• **GIVEN TASK**:
Only the span from the line containing "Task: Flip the" down to the line containing "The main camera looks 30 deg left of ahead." is to be printed, exactly and inclusively, with pictures omitted.

___ SUPPLIED INFORMATION

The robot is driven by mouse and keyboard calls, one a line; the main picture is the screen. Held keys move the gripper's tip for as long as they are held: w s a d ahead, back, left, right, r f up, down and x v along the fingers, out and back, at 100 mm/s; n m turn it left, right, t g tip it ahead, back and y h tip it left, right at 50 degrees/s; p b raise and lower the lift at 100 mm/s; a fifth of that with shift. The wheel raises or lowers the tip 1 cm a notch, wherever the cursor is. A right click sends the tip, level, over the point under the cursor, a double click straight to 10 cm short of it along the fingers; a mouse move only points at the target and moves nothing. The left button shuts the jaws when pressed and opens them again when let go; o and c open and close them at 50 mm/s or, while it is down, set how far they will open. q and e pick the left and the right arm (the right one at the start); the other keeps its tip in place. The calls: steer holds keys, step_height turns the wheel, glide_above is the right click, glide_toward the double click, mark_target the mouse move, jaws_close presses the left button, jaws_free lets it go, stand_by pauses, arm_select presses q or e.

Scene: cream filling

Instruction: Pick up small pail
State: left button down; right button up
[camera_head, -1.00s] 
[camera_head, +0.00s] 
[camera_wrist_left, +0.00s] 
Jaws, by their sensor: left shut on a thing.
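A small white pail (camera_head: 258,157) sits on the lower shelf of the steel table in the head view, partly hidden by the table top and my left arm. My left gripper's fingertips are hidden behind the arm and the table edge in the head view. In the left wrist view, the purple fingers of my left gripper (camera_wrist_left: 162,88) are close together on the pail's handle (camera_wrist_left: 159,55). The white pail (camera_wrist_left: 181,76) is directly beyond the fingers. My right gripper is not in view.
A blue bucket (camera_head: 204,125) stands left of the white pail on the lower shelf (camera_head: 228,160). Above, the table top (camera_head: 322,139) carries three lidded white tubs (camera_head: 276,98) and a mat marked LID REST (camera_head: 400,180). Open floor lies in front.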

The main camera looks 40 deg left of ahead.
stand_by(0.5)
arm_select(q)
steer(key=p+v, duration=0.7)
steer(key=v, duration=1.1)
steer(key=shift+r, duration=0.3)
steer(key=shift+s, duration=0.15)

______
___ SUPPLIED INFORMATION

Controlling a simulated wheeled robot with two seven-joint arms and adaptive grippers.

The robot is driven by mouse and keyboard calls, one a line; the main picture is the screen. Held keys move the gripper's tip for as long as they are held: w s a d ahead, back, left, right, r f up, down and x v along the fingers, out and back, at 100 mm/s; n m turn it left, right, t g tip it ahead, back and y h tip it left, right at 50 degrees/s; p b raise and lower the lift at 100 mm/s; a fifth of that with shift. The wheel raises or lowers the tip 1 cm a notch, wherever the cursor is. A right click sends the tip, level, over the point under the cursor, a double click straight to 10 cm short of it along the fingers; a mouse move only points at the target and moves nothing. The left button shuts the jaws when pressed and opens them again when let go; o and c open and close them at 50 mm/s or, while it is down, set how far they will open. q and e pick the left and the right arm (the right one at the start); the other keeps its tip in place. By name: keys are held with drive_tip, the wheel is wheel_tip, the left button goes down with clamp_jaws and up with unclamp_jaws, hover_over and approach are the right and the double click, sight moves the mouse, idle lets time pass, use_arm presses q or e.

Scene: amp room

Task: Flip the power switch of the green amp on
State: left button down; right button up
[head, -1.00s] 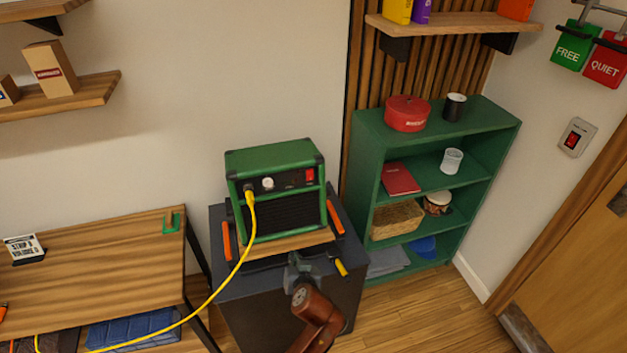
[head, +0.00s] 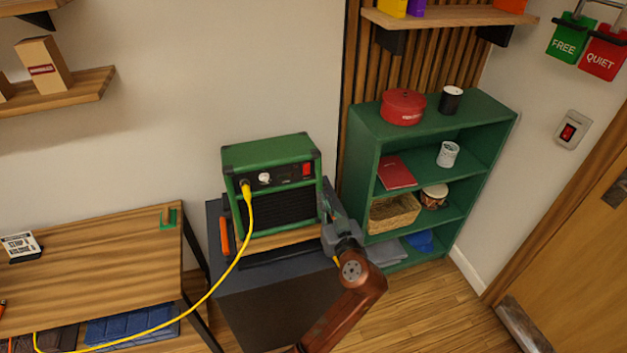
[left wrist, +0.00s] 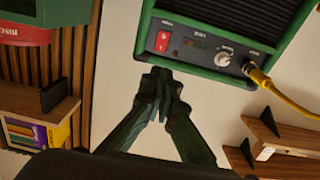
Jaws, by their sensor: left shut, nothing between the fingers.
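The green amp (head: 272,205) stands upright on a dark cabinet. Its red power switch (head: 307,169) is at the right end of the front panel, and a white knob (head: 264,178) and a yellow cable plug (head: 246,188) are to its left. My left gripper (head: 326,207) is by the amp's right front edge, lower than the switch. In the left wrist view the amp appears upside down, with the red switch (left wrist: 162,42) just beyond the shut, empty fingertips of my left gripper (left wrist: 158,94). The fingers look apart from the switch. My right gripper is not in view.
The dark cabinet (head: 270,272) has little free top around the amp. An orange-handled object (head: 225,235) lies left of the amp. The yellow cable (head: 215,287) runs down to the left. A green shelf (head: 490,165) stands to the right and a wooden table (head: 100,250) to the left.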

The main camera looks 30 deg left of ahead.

______

• **REPLY TO THE TASK**:
Task: Flip the power switch of the green amp on
State: left button down; right button up
[head, -1.00s] 
[head, +0.00s] 
[left wrist, +0.00s] 
Jaws, by their sensor: left shut, nothing between the fingers.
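The green amp (head: 272,205) stands upright on a dark cabinet. Its red power switch (head: 307,169) is at the right end of the front panel, and a white knob (head: 264,178) and a yellow cable plug (head: 246,188) are to its left. My left gripper (head: 326,207) is by the amp's right front edge, lower than the switch. In the left wrist view the amp appears upside down, with the red switch (left wrist: 162,42) just beyond the shut, empty fingertips of my left gripper (left wrist: 158,94). The fingers look apart from the switch. My right gripper is not in view.
The dark cabinet (head: 270,272) has little free top around the amp. An orange-handled object (head: 225,235) lies left of the amp. The yellow cable (head: 215,287) runs down to the left. A green shelf (head: 490,165) stands to the right and a wooden table (head: 100,250) to the left.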

The main camera looks 30 deg left of ahead.

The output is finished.